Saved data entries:

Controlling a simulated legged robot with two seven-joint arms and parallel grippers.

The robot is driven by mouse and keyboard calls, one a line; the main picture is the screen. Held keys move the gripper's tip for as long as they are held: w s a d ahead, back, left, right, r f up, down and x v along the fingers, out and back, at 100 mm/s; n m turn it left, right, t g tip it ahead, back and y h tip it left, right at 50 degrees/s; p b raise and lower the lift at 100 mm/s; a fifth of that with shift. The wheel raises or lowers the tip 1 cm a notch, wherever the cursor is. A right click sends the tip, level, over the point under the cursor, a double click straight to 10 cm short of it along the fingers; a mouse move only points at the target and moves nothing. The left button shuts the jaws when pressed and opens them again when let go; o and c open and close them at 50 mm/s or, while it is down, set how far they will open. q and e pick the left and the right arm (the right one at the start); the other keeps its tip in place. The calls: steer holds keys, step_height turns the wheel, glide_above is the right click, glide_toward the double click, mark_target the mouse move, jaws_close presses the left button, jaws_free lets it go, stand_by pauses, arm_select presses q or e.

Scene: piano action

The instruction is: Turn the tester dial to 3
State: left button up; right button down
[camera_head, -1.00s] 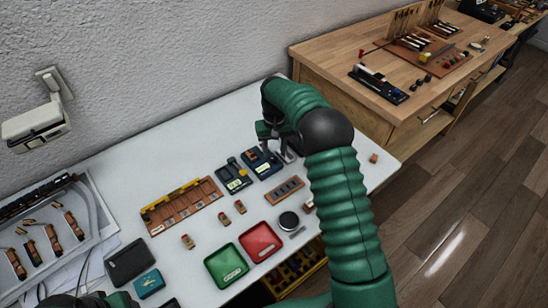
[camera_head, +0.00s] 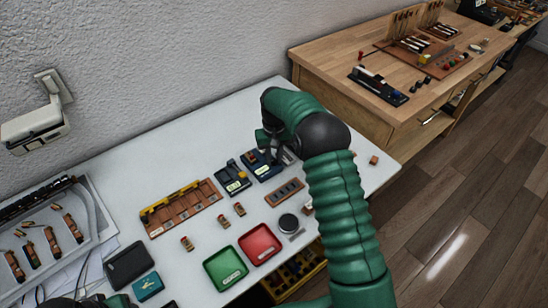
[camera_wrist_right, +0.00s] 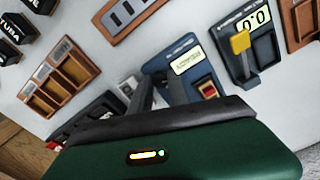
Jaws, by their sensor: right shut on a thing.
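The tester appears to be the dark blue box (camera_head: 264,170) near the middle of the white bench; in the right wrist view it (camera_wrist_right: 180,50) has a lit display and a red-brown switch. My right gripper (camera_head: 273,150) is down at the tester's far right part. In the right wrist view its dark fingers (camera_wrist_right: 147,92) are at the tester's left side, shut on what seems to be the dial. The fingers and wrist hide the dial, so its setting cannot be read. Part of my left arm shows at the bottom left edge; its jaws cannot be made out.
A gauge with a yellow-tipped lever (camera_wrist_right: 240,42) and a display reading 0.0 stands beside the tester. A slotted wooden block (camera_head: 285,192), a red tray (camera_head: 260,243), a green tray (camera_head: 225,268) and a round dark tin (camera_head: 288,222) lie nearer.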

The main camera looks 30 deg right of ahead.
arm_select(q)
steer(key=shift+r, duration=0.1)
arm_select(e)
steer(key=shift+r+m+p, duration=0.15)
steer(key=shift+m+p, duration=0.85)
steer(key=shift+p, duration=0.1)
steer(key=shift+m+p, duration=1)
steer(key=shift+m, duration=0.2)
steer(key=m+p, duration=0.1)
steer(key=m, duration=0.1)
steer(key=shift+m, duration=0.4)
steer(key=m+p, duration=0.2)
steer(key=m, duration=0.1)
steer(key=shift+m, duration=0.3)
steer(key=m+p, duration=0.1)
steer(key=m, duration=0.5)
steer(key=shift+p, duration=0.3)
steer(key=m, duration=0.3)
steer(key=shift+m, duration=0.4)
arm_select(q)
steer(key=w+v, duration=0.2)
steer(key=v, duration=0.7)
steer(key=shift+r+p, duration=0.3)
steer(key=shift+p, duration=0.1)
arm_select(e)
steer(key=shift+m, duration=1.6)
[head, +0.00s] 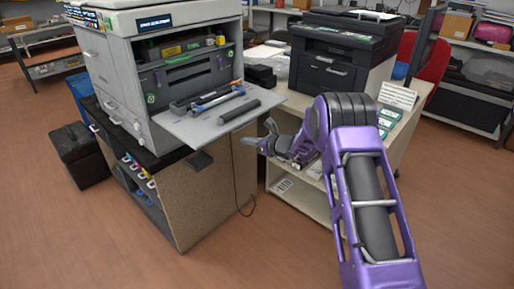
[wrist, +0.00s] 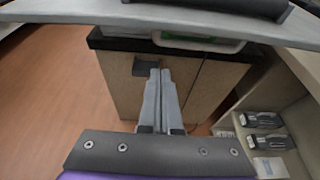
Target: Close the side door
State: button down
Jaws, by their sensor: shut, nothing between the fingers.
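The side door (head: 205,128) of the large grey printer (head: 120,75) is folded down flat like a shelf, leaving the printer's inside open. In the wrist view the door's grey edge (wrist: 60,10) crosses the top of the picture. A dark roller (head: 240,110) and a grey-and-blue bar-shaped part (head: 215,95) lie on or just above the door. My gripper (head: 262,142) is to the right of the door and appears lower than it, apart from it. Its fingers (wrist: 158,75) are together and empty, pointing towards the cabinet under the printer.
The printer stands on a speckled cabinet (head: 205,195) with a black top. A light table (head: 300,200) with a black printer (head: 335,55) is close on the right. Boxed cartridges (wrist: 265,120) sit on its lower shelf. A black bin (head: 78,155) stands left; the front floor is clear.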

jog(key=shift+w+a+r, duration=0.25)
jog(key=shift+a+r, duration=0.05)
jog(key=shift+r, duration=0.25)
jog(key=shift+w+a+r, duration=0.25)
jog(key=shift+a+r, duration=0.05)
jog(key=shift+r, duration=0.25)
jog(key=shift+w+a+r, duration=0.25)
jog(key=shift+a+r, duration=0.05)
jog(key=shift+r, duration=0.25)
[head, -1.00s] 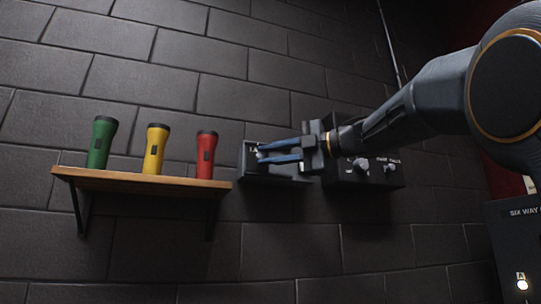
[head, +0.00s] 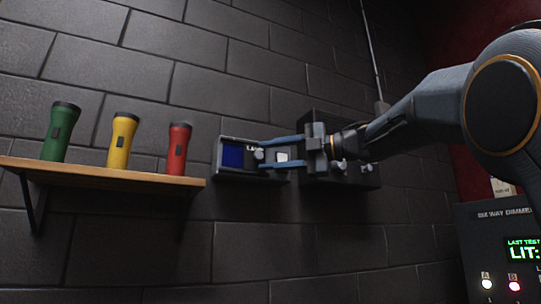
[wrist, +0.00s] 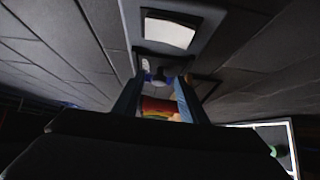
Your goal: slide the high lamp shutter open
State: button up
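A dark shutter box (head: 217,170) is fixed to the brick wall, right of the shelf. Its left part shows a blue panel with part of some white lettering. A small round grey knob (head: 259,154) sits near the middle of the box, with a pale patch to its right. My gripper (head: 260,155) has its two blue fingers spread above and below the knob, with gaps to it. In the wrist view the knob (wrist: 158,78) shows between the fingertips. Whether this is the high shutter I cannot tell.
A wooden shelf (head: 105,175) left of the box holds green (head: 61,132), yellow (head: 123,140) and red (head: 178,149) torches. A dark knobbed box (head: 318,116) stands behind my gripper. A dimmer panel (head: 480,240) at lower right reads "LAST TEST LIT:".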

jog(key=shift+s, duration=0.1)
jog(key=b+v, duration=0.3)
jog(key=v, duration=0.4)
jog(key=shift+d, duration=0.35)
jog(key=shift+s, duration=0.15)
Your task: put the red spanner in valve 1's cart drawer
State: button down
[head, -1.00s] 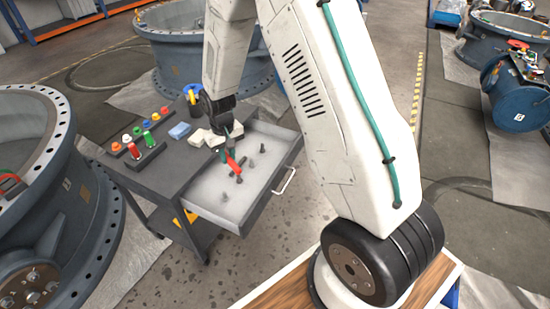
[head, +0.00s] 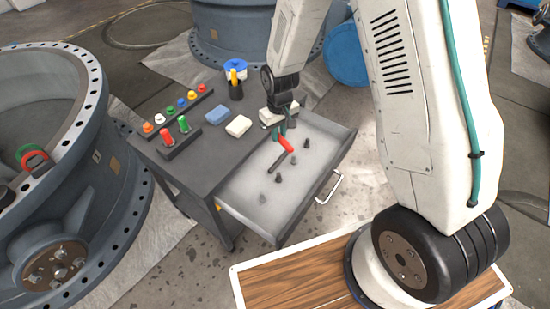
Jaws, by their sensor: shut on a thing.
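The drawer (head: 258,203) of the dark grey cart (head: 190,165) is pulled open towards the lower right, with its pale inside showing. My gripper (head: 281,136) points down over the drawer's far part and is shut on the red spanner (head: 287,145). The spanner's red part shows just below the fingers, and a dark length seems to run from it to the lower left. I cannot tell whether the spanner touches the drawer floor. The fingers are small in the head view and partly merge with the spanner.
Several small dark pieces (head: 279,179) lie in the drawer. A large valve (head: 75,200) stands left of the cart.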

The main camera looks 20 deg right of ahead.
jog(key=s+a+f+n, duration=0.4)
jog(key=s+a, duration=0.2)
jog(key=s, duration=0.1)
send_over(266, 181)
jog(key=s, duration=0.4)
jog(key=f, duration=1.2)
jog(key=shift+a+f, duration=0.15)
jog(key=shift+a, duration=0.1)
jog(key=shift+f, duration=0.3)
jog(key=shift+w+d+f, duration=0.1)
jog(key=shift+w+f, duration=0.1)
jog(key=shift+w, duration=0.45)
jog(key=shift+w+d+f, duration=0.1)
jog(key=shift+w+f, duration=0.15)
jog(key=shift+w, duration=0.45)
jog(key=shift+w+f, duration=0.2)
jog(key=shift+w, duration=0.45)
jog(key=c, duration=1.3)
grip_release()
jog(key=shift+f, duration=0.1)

---

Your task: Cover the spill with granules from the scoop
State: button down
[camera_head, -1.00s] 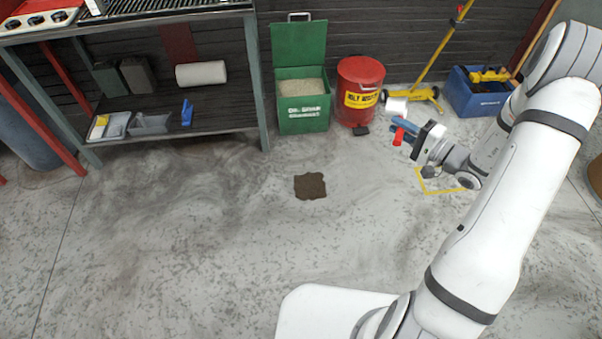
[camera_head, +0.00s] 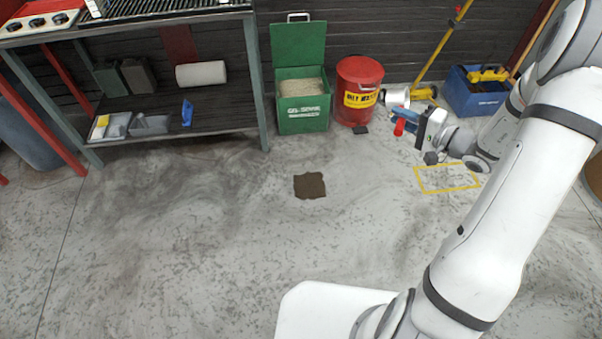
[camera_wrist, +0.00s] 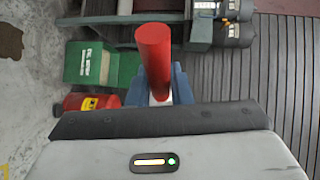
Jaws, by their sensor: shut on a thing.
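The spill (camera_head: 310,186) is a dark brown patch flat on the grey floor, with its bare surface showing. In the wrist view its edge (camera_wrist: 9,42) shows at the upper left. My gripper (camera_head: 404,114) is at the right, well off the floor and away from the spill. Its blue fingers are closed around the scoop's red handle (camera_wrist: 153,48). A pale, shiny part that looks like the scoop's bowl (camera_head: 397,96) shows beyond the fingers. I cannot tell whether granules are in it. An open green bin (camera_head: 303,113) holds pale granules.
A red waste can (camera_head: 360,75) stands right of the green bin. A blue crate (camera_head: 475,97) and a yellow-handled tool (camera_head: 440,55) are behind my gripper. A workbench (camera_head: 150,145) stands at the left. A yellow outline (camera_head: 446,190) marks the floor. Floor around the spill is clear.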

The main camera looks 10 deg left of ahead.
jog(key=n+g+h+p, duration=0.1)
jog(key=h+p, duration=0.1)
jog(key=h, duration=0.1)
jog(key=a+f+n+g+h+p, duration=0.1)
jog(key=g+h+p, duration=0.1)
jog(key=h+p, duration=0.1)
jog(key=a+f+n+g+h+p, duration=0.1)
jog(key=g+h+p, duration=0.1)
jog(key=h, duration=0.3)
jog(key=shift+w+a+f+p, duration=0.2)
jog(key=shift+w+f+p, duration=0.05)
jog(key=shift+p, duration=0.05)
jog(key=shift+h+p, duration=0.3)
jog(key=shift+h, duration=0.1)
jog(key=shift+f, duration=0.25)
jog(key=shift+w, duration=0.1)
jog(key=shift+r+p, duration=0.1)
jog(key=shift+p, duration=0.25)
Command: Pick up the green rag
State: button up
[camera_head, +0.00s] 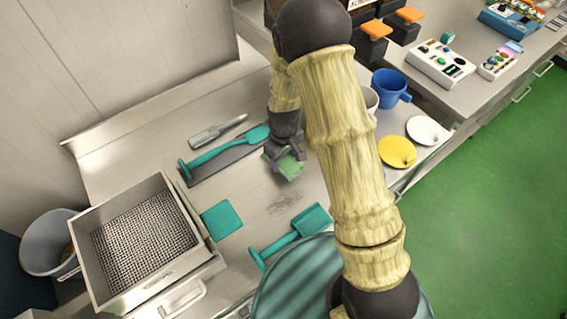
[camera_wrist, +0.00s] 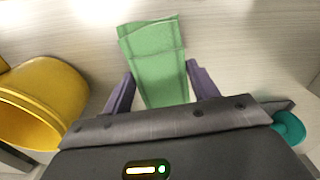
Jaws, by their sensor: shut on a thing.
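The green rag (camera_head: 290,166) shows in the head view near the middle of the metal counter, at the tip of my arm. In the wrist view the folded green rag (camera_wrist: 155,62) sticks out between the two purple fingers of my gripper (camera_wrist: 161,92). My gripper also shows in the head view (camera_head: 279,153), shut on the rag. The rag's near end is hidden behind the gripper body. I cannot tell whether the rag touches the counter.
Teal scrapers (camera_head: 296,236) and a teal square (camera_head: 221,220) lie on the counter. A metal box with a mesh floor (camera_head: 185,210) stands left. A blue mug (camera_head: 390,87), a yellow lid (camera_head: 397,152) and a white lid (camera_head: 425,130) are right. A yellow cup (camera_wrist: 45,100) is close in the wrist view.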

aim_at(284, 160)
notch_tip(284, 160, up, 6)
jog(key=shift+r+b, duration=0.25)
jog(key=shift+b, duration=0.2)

# GOAL
Filter the listing above by the word "task"; copy each line that passes.

# WRITTEN RESPONSE
Your task: put the red spanner in valve 1's cart drawer
Your task: Cover the spill with granules from the scoop

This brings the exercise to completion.